Begin Recorded information
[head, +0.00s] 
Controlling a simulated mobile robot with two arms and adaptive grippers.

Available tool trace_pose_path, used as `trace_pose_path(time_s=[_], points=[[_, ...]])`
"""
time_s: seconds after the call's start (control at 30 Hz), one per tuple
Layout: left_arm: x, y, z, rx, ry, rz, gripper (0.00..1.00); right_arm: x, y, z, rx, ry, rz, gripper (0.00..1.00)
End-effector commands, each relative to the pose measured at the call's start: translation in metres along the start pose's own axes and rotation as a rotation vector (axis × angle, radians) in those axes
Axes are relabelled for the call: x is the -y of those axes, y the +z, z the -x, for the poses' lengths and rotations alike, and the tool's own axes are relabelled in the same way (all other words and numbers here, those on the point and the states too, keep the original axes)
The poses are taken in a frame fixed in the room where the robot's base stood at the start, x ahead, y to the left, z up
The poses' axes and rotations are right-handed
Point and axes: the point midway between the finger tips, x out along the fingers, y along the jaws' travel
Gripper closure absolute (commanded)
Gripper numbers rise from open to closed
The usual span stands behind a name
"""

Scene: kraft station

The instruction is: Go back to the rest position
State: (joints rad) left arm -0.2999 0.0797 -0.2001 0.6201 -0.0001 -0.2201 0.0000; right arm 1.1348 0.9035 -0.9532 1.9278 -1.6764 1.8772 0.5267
End Recorded information
=== What you should do ===
Take every line containing the word "rotations" and copy it.

=== Exercise solution ===
Axes are relabelled for the call: x is the -y of those axes, y the +z, z the -x, for the poses' lengths and rotations alike, and the tool's own axes are relabelled in the same way (all other words and numbers here, those on the point and the states too, keep the original axes)
The poses' axes and rotations are right-handed

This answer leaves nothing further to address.